Dalam sambutannya Rudiantara menyampaikan bahwa akademisi Islam harus cepat mengikuti perubahan zaman," akademisi Islam dipaksa masuk ke dalam paradigma baru era digital. Pengajaran saat ini tentu saja tak bisa text book lagi karena generasi baru harus didorong kreatif dan menguasai teknologi,"ungkapnya.
Di hadapan 1700 akademisi Islam, Rudiantara mengatakan zaman yang mengalami disrupsi harus diantisipasi dengan baik oleh segenap stakeholder pendidikan Islam.
"Pada saat ini seluruh kehidupan ada di ponsel. Zaman berubah dan sejatinya ini adalah peluang kita. Indonesia adalah negara besar yang bisnis digitalnya akan melonjak, diperkirakan 130 milyar dollar Amerika di tahun 2020," ujarnya.
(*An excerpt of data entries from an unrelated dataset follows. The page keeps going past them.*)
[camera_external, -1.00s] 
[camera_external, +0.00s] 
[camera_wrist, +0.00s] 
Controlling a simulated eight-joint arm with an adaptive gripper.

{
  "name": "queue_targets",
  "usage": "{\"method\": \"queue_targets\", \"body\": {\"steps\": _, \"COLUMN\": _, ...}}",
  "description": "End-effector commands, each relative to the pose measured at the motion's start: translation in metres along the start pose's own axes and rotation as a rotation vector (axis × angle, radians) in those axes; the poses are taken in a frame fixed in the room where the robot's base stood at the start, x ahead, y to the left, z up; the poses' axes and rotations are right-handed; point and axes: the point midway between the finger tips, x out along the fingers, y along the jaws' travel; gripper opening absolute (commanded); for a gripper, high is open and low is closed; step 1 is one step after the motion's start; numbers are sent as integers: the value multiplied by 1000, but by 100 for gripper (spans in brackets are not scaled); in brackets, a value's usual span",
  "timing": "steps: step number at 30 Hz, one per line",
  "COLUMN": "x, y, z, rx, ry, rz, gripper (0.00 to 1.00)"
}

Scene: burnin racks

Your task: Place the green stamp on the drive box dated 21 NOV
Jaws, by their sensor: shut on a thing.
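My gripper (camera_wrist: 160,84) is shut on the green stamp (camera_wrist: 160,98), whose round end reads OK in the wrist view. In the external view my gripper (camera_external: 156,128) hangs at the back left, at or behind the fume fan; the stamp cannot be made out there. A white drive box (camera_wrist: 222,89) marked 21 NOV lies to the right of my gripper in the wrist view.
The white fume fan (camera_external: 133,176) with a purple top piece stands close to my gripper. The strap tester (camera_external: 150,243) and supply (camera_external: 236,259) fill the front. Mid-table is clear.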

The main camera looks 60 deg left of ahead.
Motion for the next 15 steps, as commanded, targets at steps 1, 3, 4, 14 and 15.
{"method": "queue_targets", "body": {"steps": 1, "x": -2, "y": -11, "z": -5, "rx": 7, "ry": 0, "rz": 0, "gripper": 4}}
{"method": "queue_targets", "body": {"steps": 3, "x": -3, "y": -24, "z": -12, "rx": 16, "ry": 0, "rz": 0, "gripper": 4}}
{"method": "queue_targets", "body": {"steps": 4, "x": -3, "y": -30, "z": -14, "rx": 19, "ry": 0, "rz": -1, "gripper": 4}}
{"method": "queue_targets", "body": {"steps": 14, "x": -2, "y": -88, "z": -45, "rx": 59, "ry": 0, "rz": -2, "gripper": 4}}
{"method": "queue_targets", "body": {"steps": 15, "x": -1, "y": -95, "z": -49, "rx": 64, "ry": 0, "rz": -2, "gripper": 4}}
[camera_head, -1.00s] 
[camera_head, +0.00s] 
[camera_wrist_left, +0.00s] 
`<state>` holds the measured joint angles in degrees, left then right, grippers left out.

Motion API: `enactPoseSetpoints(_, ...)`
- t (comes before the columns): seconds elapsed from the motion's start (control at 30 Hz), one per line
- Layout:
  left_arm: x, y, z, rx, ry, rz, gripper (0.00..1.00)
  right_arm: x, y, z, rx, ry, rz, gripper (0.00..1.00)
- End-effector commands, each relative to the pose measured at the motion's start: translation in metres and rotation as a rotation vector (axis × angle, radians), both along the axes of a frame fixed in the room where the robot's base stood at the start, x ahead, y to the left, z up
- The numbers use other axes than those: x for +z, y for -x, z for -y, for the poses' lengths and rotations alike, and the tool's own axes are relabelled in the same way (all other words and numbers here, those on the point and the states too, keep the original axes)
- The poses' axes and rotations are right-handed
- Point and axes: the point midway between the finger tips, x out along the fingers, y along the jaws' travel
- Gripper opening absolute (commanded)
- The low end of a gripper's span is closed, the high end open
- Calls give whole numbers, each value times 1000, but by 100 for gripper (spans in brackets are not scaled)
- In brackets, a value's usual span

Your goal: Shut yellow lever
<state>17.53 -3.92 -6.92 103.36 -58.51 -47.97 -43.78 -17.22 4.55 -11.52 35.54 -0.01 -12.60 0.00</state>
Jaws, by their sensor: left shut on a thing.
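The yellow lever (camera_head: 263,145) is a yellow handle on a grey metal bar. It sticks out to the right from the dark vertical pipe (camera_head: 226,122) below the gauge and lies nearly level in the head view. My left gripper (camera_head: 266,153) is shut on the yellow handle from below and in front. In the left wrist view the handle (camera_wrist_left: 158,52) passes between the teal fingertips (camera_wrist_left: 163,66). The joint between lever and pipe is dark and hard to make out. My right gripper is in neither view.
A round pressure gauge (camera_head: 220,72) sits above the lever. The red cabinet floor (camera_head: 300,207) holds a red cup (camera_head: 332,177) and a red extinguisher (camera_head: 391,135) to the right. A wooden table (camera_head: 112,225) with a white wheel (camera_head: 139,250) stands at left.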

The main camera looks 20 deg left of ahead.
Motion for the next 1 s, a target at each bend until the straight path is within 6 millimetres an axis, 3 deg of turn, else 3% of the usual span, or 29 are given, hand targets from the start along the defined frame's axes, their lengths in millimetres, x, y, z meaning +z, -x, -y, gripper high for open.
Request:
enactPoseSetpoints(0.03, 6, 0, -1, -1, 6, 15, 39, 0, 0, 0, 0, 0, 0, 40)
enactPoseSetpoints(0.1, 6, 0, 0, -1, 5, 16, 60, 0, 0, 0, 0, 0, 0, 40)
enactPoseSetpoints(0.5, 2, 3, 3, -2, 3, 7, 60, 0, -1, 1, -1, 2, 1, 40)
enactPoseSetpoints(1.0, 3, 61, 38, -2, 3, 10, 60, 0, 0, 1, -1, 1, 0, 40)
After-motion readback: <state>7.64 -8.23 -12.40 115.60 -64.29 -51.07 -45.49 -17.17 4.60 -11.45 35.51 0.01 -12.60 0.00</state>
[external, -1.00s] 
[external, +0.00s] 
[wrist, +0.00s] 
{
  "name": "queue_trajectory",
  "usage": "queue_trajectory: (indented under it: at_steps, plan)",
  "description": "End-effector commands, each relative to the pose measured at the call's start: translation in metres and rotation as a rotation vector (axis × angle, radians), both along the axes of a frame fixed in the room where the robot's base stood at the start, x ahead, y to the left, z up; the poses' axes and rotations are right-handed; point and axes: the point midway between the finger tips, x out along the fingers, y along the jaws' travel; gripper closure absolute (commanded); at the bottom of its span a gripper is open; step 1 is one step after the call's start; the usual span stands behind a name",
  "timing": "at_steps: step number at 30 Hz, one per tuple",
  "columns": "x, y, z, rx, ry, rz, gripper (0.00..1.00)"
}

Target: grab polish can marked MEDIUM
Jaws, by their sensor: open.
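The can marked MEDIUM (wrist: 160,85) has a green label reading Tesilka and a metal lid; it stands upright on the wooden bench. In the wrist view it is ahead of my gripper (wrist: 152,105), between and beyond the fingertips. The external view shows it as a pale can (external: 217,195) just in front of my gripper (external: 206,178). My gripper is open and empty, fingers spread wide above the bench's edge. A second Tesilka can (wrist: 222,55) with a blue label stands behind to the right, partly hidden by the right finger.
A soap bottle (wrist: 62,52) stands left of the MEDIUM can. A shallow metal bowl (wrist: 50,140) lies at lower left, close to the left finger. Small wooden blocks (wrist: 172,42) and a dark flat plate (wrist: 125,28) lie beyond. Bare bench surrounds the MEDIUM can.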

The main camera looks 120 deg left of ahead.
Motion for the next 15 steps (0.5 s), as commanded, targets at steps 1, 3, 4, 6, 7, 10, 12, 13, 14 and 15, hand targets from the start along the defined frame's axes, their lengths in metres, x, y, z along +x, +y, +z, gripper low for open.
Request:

Sementara itu Direktur Jenderal Pendidikan Islam, Kamaruddin Amin menambahkan bahwa pertemuan ini bertujuan agar akademisi Islam di Indonesia dapat lebih berperan dalam menjawab persoalan keislaman dunia.
"Pendidikan Islam adalah ekosistem besar. Saat ini terdapat hampir seribu perguruan tinggi Islam, sekitar tiga puluh dua ribu dosen, dan ada sekitar satu juta seratus mahasiswa. Selain itu pendidikan dasar-menengah terdapat sepuluh juta siswa/i dan 72 ribu madrasah. Untuk pesantren hampir tiga puluh ribu dan empat juta lebih santri. Total stakeholder pendidikan Islam di bawah Kemenag berjumlah 28 juta," ungkap Kamaruddin.
"Bila sumberdaya yang besar ini dikelola dengan baik dan diarahkan untuk berkontribusi positif maka hasilnya akan luar biasa," tambahnya Kamaruddin.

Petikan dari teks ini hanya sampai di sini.